Universities are not monolithic, the methodology can’t be either
India’s higher education landscape is a collage, not a canvas. From elite IITs to underfunded state colleges, from sprawling residential universities to commuter campuses, each institution reflects a different ecology of student life. Add to that the contrast between private and public institutions, urban and rural campuses, and the role of cultural contexts across states, and it becomes clear that the NTF cannot adopt a one-size-fits-all approach. The methodology must be rooted in diversity — institutional, regional, and demographic.
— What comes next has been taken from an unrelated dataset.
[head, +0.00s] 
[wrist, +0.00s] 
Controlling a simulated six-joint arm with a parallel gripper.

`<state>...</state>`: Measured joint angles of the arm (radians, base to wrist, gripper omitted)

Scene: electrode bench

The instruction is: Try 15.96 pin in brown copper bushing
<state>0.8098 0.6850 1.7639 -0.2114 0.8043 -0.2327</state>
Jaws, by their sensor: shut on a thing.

To that end, the NTF must design a stratified sampling framework that recognises these faultlines. Consultations must happen not just across types of institutions but also across geographies and social identities. The lived experiences of a Dalit student in a central university in the North are likely different from those of a first-generation tribal student in a private college in the South. Only by listening to these stories in context can we move from isolated anecdotes to systemic insight.
Listen deeply
Often, policymaking works through the top-down route. The NTF must invert this logic. It must listen first and listen deeply — not through tick-box surveys alone, but through guided focus groups, anonymised storytelling platforms, student-led interviews, and regional workshops. These tools must prioritise confidentiality, especially in environments where retaliation is real and pervasive.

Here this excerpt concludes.